**OBJECTIVE:** Skip every picture and transcribe the remaining material exactly.

**DATA BLOCK:**
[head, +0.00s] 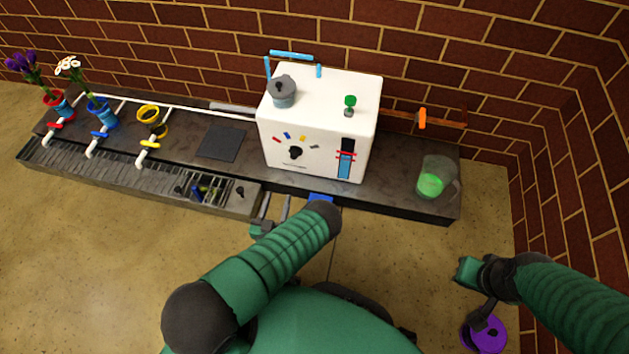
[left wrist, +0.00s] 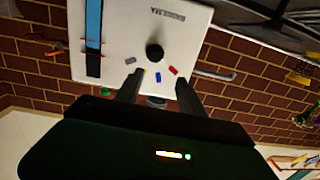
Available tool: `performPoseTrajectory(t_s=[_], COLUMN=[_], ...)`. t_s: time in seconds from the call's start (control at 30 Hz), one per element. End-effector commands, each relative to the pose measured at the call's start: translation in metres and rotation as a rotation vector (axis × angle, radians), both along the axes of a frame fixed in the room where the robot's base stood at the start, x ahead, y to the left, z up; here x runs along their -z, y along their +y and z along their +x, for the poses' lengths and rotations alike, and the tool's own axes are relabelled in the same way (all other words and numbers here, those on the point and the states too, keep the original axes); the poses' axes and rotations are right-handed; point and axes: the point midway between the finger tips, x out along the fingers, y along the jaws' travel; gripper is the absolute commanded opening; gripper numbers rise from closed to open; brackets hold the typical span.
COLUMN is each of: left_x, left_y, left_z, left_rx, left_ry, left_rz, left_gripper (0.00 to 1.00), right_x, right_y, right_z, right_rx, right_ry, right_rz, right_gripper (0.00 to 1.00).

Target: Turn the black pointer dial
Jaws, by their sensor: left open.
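The black pointer dial (head: 295,152) is on the front of the white box-shaped machine (head: 335,92), below a row of small coloured marks. In the left wrist view the dial (left wrist: 155,52) shows as a dark round knob; which way its pointer faces is too small to tell. My left gripper (head: 273,204) is open and empty, in front of and below the machine. In the left wrist view its fingers (left wrist: 159,80) point toward the dial, with a gap between them and the dial beyond the tips. My right gripper (head: 474,278) is low at the right; its jaw state is unclear.
A blue gauge (head: 345,163) with red marks is right of the dial. A grey pot (head: 283,92) and a green knob (head: 350,102) are on top. A glass jug (head: 433,180) stands right; flowers and a yellow ring holder (head: 150,117) are left. A purple disc (head: 488,335) is lower right.

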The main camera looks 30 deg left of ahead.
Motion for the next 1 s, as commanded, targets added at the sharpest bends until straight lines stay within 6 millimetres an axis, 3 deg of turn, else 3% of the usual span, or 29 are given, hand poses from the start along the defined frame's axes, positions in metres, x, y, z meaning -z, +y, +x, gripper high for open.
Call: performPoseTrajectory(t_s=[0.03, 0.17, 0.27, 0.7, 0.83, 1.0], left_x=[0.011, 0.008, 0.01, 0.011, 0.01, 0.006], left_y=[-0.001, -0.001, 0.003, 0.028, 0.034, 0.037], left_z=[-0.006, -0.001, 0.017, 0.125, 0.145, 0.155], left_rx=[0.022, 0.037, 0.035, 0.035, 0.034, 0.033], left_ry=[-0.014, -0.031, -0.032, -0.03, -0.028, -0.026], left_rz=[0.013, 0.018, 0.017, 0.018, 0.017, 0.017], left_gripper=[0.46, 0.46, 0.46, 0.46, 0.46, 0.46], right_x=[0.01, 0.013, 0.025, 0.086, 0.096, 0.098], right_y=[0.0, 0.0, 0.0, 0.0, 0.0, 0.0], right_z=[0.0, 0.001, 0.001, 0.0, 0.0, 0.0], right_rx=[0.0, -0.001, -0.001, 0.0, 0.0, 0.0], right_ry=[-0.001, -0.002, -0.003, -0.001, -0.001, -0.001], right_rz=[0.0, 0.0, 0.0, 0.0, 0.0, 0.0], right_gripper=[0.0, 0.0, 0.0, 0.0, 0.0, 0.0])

**THE RESPONSE:**
[head, +0.00s] 
[left wrist, +0.00s] 
Available tool: `performPoseTrajectory(t_s=[_], COLUMN=[_], ...)`. t_s: time in seconds from the call's start (control at 30 Hz), one per element. End-effector commands, each relative to the pose measured at the call's start: translation in metres and rotation as a rotation vector (axis × angle, radians), both along the axes of a frame fixed in the room where the robot's base stood at the start, x ahead, y to the left, z up; here x runs along their -z, y along their +y and z along their +x, for the poses' lengths and rotations alike, and the tool's own axes are relabelled in the same way (all other words and numbers here, those on the point and the states too, keep the original axes); the poses' axes and rotations are right-handed; point and axes: the point midway between the finger tips, x out along the fingers, y along the jaws' travel; gripper is the absolute commanded opening; gripper numbers rise from closed to open; brackets hold the typical span.
COLUMN is each of: left_x, left_y, left_z, left_rx, left_ry, left_rz, left_gripper (0.00 to 1.00), right_x, right_y, right_z, right_rx, right_ry, right_rz, right_gripper (0.00 to 1.00).

Target: Turn the black pointer dial
Jaws, by their sensor: left open.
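The black pointer dial (head: 295,152) is on the front of the white box-shaped machine (head: 335,92), below a row of small coloured marks. In the left wrist view the dial (left wrist: 155,52) shows as a dark round knob; which way its pointer faces is too small to tell. My left gripper (head: 273,204) is open and empty, in front of and below the machine. In the left wrist view its fingers (left wrist: 159,80) point toward the dial, with a gap between them and the dial beyond the tips. My right gripper (head: 474,278) is low at the right; its jaw state is unclear.
A blue gauge (head: 345,163) with red marks is right of the dial. A grey pot (head: 283,92) and a green knob (head: 350,102) are on top. A glass jug (head: 433,180) stands right; flowers and a yellow ring holder (head: 150,117) are left. A purple disc (head: 488,335) is lower right.

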The main camera looks 30 deg left of ahead.
Motion for the next 1 s, as commanded, targets added at the sharpest bends until straight lines stay within 6 millimetres an axis, 3 deg of turn, else 3% of the usual span, or 29 are given, hand poses from the start along the defined frame's axes, positions in metres, x, y, z meaning -z, +y, +x, gripper high for open.
Call: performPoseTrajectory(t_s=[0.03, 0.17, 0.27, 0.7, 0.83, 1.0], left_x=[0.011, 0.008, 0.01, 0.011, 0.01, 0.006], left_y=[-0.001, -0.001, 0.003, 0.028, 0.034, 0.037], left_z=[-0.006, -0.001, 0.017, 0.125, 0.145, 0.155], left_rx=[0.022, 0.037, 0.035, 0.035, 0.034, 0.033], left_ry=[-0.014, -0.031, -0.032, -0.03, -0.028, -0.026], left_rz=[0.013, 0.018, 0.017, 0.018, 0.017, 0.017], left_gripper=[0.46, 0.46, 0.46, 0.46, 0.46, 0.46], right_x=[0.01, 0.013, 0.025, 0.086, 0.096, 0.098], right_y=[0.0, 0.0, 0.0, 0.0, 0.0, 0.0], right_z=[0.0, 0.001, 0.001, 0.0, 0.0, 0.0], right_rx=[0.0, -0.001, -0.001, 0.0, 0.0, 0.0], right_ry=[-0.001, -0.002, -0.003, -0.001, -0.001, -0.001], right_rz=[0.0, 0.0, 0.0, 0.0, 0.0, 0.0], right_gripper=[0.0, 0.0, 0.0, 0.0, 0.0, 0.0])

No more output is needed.